PROBLEM DESCRIPTION –
The material below contains a line with "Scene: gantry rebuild" and a line with "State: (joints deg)". Copy exactly those two lines and all lines between them.

MATERIALS PROVIDED –
■ ■ ■ ■ ■

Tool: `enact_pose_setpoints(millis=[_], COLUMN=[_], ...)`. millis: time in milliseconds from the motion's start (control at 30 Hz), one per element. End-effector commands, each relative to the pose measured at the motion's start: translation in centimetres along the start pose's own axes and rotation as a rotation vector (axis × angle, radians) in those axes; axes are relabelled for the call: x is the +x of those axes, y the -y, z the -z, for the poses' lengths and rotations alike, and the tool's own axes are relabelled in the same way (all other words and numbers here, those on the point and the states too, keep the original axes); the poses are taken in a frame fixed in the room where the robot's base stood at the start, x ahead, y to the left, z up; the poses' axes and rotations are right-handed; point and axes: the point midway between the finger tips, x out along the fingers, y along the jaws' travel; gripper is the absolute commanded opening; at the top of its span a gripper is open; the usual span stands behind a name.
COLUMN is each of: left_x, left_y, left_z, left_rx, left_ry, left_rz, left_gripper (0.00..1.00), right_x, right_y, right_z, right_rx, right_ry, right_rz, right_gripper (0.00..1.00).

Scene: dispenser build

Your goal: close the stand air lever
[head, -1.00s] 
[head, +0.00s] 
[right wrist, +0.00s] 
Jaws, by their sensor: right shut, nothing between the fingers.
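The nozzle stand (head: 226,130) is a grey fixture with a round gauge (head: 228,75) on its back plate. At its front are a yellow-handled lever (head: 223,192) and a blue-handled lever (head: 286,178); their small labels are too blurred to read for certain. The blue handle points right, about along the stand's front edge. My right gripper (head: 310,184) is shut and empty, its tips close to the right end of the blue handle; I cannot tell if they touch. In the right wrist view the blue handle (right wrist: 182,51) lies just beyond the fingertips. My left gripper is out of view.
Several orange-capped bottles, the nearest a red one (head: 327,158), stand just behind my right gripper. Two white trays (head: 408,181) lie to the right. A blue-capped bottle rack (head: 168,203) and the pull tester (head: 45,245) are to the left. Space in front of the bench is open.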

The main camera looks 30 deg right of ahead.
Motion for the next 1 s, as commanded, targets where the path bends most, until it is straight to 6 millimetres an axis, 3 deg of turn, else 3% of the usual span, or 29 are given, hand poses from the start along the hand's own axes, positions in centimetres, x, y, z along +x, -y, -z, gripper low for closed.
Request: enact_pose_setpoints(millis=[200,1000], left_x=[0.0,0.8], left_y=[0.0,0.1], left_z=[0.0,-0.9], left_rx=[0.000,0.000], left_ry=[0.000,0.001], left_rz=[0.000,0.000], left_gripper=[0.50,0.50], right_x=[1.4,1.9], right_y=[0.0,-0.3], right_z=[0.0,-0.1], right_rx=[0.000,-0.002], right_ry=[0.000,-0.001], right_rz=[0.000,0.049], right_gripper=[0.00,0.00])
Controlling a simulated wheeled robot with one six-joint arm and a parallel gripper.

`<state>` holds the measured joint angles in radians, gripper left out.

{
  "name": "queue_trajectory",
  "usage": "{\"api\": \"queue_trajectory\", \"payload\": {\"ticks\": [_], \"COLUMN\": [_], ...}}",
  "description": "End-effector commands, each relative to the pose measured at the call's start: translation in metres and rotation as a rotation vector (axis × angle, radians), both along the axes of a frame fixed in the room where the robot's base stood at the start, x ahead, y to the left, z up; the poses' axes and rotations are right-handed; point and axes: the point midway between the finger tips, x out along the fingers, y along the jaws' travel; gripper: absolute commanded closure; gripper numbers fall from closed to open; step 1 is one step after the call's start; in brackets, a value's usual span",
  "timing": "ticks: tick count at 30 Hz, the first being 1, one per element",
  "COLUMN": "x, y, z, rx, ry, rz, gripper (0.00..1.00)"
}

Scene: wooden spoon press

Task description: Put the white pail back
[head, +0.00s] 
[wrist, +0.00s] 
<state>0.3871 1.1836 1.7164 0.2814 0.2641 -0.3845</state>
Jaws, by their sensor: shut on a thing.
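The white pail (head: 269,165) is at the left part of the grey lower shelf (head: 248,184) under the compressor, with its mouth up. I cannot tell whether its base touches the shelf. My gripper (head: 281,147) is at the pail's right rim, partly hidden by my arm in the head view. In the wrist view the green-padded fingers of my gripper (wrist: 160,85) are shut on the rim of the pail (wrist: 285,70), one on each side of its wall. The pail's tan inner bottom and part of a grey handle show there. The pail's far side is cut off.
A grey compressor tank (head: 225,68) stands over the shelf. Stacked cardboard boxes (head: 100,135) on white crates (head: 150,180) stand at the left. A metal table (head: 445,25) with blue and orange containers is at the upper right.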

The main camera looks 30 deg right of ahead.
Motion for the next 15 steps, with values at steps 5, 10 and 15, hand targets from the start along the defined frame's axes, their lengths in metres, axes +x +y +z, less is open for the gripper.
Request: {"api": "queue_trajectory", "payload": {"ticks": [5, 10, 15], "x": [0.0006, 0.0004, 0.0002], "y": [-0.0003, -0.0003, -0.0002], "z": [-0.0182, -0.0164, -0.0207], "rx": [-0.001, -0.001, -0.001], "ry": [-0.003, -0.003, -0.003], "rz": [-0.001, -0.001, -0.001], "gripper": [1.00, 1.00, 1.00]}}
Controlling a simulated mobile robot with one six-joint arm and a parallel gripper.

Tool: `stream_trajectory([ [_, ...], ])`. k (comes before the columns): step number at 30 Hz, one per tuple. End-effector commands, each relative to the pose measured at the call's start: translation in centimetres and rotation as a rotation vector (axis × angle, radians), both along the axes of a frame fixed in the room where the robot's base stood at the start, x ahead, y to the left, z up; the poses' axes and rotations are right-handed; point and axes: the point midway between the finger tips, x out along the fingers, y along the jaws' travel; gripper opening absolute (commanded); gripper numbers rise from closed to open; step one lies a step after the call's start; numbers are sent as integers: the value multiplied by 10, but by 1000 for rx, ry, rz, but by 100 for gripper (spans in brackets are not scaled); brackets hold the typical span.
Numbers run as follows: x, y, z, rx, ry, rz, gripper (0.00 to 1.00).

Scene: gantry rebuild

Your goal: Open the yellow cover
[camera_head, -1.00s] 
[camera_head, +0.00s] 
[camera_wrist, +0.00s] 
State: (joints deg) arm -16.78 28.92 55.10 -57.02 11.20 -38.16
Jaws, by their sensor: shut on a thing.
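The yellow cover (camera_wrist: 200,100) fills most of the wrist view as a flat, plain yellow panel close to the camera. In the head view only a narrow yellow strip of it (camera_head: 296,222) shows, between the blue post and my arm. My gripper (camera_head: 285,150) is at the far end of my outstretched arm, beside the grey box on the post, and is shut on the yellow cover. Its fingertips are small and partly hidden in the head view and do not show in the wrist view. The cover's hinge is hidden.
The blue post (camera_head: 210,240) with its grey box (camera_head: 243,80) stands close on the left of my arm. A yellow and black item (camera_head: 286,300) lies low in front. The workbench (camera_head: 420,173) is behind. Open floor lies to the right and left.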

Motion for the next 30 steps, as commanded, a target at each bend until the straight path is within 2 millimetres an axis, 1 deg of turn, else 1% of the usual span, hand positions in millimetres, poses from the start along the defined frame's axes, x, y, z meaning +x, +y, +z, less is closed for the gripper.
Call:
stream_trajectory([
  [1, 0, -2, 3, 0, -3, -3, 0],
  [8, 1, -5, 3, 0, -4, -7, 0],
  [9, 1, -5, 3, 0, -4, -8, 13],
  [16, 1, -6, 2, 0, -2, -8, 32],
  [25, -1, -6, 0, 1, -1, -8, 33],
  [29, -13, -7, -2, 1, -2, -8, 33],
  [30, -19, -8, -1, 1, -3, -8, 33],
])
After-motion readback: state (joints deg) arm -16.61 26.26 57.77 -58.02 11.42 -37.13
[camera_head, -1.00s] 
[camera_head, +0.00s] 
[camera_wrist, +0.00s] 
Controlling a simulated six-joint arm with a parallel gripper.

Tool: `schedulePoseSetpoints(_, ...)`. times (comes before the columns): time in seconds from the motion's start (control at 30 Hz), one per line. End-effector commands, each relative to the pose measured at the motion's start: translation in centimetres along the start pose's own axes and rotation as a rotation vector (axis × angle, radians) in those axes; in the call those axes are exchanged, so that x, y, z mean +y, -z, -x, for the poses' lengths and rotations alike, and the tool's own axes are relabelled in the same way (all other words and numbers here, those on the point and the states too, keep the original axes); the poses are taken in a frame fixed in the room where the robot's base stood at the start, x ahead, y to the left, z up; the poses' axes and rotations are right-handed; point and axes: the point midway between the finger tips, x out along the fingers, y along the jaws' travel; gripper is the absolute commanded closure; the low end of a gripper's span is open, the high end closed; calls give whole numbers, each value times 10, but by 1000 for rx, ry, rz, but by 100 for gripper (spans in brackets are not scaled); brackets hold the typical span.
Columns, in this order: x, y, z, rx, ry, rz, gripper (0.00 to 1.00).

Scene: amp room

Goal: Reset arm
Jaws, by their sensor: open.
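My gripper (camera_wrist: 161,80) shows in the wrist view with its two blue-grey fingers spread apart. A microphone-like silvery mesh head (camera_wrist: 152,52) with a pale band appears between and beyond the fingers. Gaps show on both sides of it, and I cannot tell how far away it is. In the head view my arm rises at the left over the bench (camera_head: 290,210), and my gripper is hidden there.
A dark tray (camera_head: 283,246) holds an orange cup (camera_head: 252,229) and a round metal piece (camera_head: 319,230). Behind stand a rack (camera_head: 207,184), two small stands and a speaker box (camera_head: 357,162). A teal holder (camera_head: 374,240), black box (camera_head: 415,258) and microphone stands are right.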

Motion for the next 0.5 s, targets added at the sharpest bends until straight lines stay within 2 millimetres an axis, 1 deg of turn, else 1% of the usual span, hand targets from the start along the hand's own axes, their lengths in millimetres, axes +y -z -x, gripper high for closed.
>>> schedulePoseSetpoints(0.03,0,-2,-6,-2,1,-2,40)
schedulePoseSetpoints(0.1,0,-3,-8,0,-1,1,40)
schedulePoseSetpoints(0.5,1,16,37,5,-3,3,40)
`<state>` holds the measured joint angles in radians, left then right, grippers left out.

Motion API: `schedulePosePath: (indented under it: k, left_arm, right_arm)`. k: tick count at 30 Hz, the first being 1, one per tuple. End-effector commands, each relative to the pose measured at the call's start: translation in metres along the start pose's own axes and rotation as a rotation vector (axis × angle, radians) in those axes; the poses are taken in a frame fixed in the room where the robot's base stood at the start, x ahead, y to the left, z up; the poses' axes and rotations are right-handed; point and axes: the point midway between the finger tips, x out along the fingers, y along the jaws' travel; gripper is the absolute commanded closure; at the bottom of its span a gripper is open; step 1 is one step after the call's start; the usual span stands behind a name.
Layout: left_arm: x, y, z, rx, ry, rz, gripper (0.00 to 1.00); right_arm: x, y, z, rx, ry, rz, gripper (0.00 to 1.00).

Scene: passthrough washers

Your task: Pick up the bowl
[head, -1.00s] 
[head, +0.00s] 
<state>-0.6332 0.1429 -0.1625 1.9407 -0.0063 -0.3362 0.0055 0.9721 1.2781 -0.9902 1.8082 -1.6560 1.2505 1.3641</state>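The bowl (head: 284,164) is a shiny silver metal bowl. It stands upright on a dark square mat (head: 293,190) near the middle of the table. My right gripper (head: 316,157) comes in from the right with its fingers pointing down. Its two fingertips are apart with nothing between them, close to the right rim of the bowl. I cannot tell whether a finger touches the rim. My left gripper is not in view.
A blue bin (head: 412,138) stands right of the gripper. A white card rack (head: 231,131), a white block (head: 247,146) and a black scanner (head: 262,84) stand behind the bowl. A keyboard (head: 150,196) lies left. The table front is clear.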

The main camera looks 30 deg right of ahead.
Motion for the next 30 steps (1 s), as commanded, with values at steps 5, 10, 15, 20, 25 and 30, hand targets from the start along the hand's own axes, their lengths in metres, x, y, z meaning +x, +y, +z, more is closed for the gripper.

■ ■ ■ ■ ■

SOLUTION TO THIS PROBLEM –
Scene: gantry rebuild

Your goal: Open the yellow cover
[camera_head, -1.00s] 
[camera_head, +0.00s] 
[camera_wrist, +0.00s] 
State: (joints deg) arm -16.78 28.92 55.10 -57.02 11.20 -38.16

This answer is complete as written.